↓↓↓

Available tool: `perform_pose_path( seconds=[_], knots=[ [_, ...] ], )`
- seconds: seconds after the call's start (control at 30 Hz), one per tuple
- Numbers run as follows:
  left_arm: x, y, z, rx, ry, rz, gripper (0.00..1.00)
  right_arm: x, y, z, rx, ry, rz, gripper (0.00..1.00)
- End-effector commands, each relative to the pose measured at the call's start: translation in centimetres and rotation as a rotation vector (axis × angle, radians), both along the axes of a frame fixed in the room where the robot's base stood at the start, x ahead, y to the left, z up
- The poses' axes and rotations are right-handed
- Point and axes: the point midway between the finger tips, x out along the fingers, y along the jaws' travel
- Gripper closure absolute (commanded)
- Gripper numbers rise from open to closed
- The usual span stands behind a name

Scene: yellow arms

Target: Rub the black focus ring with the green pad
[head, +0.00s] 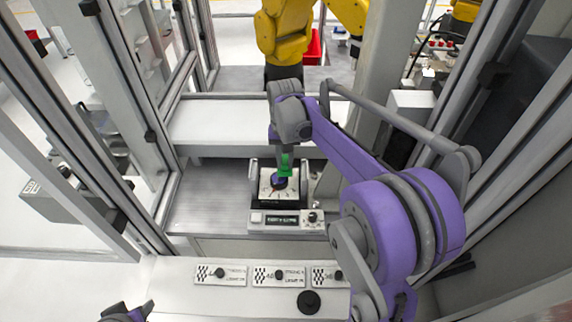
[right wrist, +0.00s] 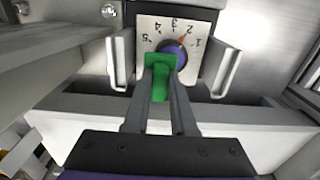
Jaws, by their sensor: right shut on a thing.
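The black focus ring (right wrist: 174,46) surrounds a purple centre on a white dial plate (right wrist: 148,28) with numbers and a small orange mark. In the head view the ring (head: 278,183) shows just below the pad. My right gripper (right wrist: 160,88) is shut on the green pad (right wrist: 160,75). The pad's far end overlaps the near edge of the ring in the right wrist view; I cannot tell whether they touch. In the head view the green pad (head: 285,166) is above the dial. Only a small part of my left arm shows at the bottom left; its gripper is out of view.
Grey upright brackets (right wrist: 224,72) flank the dial plate. A panel with a small display (head: 282,219) lies in front of it. Several labelled switch plates (head: 278,275) and a black round knob (head: 309,301) are on the near ledge. Yellow robot arms (head: 284,35) stand behind.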

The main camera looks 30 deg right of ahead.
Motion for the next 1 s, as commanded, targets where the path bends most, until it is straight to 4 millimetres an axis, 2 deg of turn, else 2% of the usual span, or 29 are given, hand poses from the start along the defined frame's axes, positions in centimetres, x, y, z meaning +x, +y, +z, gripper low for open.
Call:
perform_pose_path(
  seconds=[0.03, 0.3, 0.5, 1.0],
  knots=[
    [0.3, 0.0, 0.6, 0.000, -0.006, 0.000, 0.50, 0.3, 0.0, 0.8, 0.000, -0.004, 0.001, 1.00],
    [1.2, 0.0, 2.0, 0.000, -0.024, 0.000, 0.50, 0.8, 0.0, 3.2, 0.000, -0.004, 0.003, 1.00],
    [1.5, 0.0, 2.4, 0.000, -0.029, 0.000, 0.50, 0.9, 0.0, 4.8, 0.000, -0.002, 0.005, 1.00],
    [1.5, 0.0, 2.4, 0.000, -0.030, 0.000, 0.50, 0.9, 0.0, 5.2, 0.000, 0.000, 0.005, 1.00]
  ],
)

↑↑↑

Spot every line that holds "start" and copy it.

- seconds: seconds after the call's start (control at 30 Hz), one per tuple
- End-effector commands, each relative to the pose measured at the call's start: translation in centimetres and rotation as a rotation vector (axis × angle, radians), both along the axes of a frame fixed in the room where the robot's base stood at the start, x ahead, y to the left, z up
Motion for the next 1 s, as commanded, targets where the path bends most, until it is straight to 4 millimetres an axis, 2 deg of turn, else 2% of the usual span, or 29 are given, hand poses from the start along the defined frame's axes, positions in centimetres, x, y, z meaning +x, +y, +z, gripper low for open.

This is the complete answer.